__SHORT EXERCISE__. Reproduce exactly the lines of the material beneath, from the line that contains "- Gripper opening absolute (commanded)" to the line that contains "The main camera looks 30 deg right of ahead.", both included, and no other lines.
━━━━━━━━━━━━━━━━━━━━
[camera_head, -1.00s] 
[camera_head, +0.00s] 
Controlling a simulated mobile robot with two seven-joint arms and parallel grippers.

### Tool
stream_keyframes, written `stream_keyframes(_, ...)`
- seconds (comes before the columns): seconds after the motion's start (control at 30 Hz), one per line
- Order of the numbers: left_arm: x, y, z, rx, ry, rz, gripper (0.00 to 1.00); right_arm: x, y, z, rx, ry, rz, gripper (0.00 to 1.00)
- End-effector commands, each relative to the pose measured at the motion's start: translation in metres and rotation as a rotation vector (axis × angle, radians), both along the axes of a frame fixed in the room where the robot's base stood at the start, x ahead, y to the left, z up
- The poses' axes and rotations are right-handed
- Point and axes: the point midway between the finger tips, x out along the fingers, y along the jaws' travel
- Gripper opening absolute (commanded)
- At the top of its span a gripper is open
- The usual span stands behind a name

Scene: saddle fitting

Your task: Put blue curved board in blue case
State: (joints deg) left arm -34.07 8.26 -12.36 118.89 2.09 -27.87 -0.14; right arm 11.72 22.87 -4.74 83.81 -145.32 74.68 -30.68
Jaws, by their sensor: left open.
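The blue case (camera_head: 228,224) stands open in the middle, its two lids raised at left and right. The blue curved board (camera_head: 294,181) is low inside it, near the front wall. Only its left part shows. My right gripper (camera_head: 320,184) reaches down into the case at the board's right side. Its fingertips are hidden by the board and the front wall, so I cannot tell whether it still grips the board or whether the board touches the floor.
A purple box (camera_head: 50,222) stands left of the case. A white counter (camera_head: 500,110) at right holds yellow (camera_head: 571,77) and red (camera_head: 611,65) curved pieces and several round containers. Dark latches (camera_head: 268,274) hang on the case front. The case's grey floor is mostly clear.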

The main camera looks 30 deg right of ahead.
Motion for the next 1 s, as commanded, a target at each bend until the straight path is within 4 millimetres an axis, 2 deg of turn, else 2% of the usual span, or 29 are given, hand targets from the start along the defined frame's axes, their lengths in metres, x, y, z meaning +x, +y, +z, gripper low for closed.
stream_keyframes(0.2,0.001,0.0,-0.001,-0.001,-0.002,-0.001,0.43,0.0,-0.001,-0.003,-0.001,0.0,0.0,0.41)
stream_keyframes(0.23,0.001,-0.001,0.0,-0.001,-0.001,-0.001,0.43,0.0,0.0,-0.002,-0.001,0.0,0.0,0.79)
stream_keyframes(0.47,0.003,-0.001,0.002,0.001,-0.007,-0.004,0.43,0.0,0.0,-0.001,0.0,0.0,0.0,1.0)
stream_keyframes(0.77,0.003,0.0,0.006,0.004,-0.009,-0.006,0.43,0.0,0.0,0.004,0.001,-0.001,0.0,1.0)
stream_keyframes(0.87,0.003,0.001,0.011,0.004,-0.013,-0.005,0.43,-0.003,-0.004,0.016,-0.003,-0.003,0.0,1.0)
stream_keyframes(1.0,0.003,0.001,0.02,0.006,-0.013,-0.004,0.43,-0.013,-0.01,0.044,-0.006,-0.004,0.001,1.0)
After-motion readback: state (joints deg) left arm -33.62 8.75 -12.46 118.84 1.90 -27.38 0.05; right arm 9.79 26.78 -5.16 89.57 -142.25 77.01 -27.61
━━━━━━━━━━━━━━━━━━━━
__TASK RESPONSE__.
- Gripper opening absolute (commanded)
- At the top of its span a gripper is open
- The usual span stands behind a name

Scene: saddle fitting

Your task: Put blue curved board in blue case
State: (joints deg) left arm -34.07 8.26 -12.36 118.89 2.09 -27.87 -0.14; right arm 11.72 22.87 -4.74 83.81 -145.32 74.68 -30.68
Jaws, by their sensor: left open.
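The blue case (camera_head: 228,224) stands open in the middle, its two lids raised at left and right. The blue curved board (camera_head: 294,181) is low inside it, near the front wall. Only its left part shows. My right gripper (camera_head: 320,184) reaches down into the case at the board's right side. Its fingertips are hidden by the board and the front wall, so I cannot tell whether it still grips the board or whether the board touches the floor.
A purple box (camera_head: 50,222) stands left of the case. A white counter (camera_head: 500,110) at right holds yellow (camera_head: 571,77) and red (camera_head: 611,65) curved pieces and several round containers. Dark latches (camera_head: 268,274) hang on the case front. The case's grey floor is mostly clear.

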The main camera looks 30 deg right of ahead.

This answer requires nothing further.